__Task objective__. Here is the task for the listing below: output exactly the lines from the one containing "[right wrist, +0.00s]" through the one containing "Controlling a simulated", and leave out the pictures.

__Supplied data__.
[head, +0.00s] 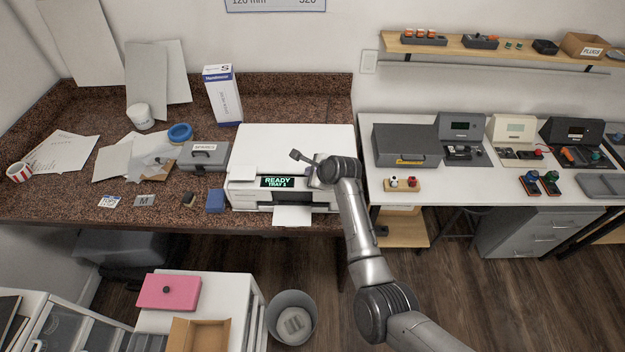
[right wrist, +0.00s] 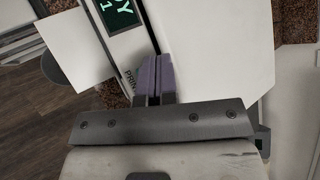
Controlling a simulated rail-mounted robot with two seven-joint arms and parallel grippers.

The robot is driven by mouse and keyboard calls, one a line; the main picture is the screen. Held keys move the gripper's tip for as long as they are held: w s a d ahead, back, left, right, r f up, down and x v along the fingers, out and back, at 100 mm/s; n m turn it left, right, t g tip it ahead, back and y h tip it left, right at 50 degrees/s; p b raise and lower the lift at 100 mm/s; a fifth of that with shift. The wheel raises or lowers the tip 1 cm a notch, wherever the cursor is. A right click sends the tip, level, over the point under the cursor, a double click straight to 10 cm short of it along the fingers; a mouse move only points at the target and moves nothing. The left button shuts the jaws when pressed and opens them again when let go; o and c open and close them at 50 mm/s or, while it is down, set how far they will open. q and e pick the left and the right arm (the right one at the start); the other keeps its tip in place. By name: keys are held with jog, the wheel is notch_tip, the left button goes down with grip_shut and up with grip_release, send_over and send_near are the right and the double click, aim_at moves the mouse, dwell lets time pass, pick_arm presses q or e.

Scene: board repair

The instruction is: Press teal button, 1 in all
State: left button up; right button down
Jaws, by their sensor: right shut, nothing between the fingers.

__Written answer__.
[right wrist, +0.00s] 
Controlling a simulated rail-mounted robot with two seven-joint arms and parallel grippers.

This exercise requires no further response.